Our anchor for answering those questions was this theory: Community + Community + Community (…) x Open Contracting = Norm Shift
The concept is that as groups of people (governments, issue advocates in civil society, technologists, industries) begin using and advocating for open contracting, we will eventually have a world where open contracting has become the new normal.
The solar system and the galaxy
We decided to start running with that theory and exploring these questions by looking at our organizational emails. Why? Because the emails from our team create a clear trail of our work and collaborations on the macro scale. They are broadly reflective of actual organizing effort, a record that goes beyond anecdotes. We also knew that this data could eventually be linked or compared with other data already on hand, such as social media analytics, CRM data, or even event sign-ins.
Communities are composed of people we work with on an everyday basis. You know you collaborate with certain people on certain topics more often than others. But if you think about everyone that your entire organization works with, it can be a challenge to accurately describe where you are putting your collaborative energy exactly. What this mapping process gave us was a very candid snapshot of those people and the communities of collaboration that have developed over our first year.
You’ll notice that we aren’t in the picture ourselves. The email analysis reveals the “solar system” layout of organizational contacts. Some starships tend to stay close together. Others are more dynamic, shutting information around space. For strong advocacy impact, you want the right balance between close allies and friends who can get to the furthest reaches of the galaxy.
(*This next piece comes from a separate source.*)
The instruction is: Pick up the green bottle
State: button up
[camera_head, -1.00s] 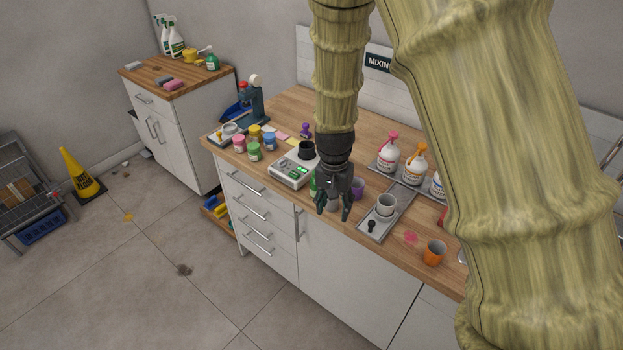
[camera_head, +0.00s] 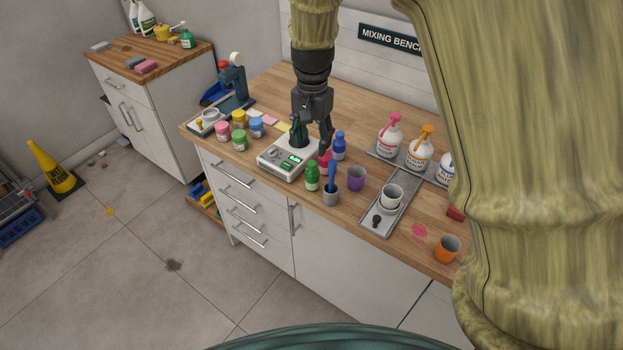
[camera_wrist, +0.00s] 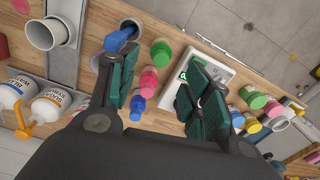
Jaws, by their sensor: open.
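The green bottle (camera_head: 312,177) stands upright near the counter's front edge, between the white scale and a grey cup. In the wrist view the green bottle (camera_wrist: 161,51) shows between my two spread fingers, beyond a pink bottle and a blue bottle. My gripper (camera_head: 312,143) is open and empty, pointing down over the counter, above and behind the green bottle. In the wrist view my gripper (camera_wrist: 162,70) has its fingers wide apart, one over the scale's side and one by the grey cup. No contact with the bottle shows.
The white scale (camera_head: 277,164) is left of the bottle. A grey cup (camera_head: 331,197) with a blue-handled tool is close on its right. Pink (camera_head: 324,163) and blue (camera_head: 339,146) bottles stand behind. A purple cup (camera_head: 356,179) and tray (camera_head: 380,224) lie further right.

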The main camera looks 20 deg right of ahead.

The OCP’s network baseline map
As mentioned before, this network map builds off of demonstrated successes of MIT Media Lab’s Immersion project, but we expanded the concept to show our entire organization’s email networks of introductions and cc’s.
The analytics underlying the Immersion system were incredibly valuable—they identified all the communities, linkages and positions of contacts. But with metadata from 30,000 emails and all our staff, we needed a platform that could visualize the results those algorithms more effectively. This was possible through Graphistry, which is a groundbreaking graph analysis startup. With Graphistry, we were able to make more progress, linking the immersion data with data we had from our CRM as well as our list of team-identified leaders in the open contracting field, known as “key influencers.”
The bubbles, which we like to think of as starships, are sized by their “closeness” to the OCP in this map: back-and-forth email exchange. Lines show conversations of emails, while colors indicate algorithmically detected subnetworks (known formally as “communities”). As people collaborate more widely in the network, they move toward the center. It may be interesting to note that this is a horizontal network, with no one staff person’s contribution ranked arbitrarily above another’s.
Our internal version goes a bit further, with each dot representing an individual contact. Each one can be clicked on to see more detailed information about how we work together with them.
Takeaways
Getting a sense of the galaxy beyond the OCP solar system builds upon this learning.
Right now, we’re discussing three options:
- Enrich key advocates lists internally with map
Attach more complete tables of information like key advocacy contacts to the existing network map. These allow us to filter or redraw the map for particular contexts that highlight strong collaborators who aren’t already included in those lists. - Contextualize in a twitter map
Take network data from the @OpenContracting Twitter follower network and superimpose it into the current email network. This expands our perspective from our local solar system, but is still grounded firmly. - Contextualize in a survey/co-created map
Pursue hands-on survey or workshop-based network and resource mapping. Use the map to convene the core implementers, advocates and funders to collaboratively map the field of open contracting, surface lessons about what has worked or not, and identify gaps in activity or support needs. - Relationship Feedback dashboard
As we go forward on any of the points above, we will need to track our progress on a more granular level. For that, we’ve done some proof-of-concept experimentation with a relationship dashboard called Zendoscope created by Marc Maxmeister.
Because of our commitment to experimentation, we were able to explore new techniques for developing organizational learning. In terms of initial results, we’re thinking more now about where we’re putting our (limited) collaborative energy as a team. We now have a great framework for strategic conversations, and as we run the analysis again and again, we’ll be able to monitor the impacts of our adapted outreach and engagement approaches.
This is all to say that we felt this was a pretty cool process and we think other advocacy organizations might benefit from trying it too.